WRITTEN PROBLEM:
Repeat the data that follows, word for word, without the images.

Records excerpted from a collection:
>> begin

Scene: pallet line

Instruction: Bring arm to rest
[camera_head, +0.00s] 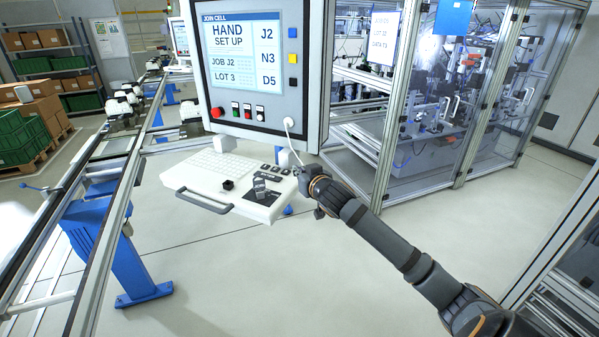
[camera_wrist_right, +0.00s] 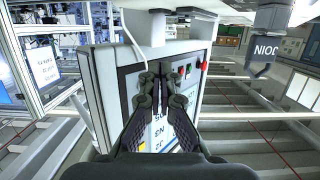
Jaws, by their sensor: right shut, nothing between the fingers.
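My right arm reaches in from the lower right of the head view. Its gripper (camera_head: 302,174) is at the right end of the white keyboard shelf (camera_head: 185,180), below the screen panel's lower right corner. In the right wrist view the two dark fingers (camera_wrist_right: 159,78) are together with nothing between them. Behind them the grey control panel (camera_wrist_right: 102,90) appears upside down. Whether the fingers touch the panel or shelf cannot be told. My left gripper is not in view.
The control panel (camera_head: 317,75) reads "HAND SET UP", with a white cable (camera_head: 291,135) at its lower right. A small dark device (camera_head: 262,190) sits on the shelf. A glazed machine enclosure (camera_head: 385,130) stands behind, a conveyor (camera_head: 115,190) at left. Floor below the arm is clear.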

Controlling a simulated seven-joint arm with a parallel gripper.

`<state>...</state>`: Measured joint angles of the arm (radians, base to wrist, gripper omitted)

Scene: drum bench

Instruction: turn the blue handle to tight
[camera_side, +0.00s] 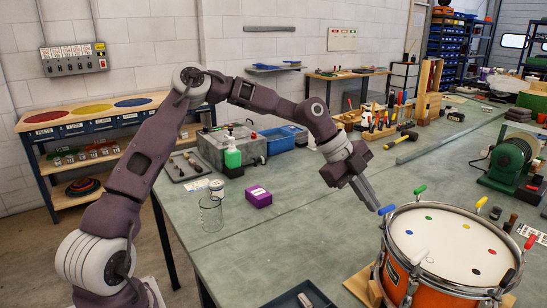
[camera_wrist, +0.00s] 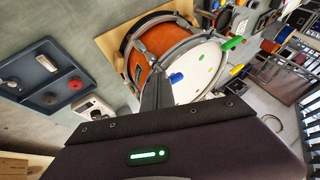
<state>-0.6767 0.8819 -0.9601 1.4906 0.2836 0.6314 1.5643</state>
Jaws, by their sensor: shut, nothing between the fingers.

>> end

WRITTEN ANSWER:
Scene: pallet line

Instruction: Bring arm to rest
[camera_head, +0.00s] 
[camera_wrist_right, +0.00s] 
Jaws, by their sensor: right shut, nothing between the fingers.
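My right arm reaches in from the lower right of the head view. Its gripper (camera_head: 302,174) is at the right end of the white keyboard shelf (camera_head: 185,180), below the screen panel's lower right corner. In the right wrist view the two dark fingers (camera_wrist_right: 159,78) are together with nothing between them. Behind them the grey control panel (camera_wrist_right: 102,90) appears upside down. Whether the fingers touch the panel or shelf cannot be told. My left gripper is not in view.
The control panel (camera_head: 317,75) reads "HAND SET UP", with a white cable (camera_head: 291,135) at its lower right. A small dark device (camera_head: 262,190) sits on the shelf. A glazed machine enclosure (camera_head: 385,130) stands behind, a conveyor (camera_head: 115,190) at left. Floor below the arm is clear.

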Controlling a simulated seven-joint arm with a parallel gripper.

`<state>...</state>`: Measured joint angles of the arm (radians, base to wrist, gripper omitted)

Scene: drum bench

Instruction: turn the blue handle to tight
[camera_side, +0.00s] 
[camera_wrist, +0.00s] 
<state>-0.6767 0.8819 -0.9601 1.4906 0.2836 0.6314 1.5643</state>
Jaws, by their sensor: shut, nothing between the fingers.

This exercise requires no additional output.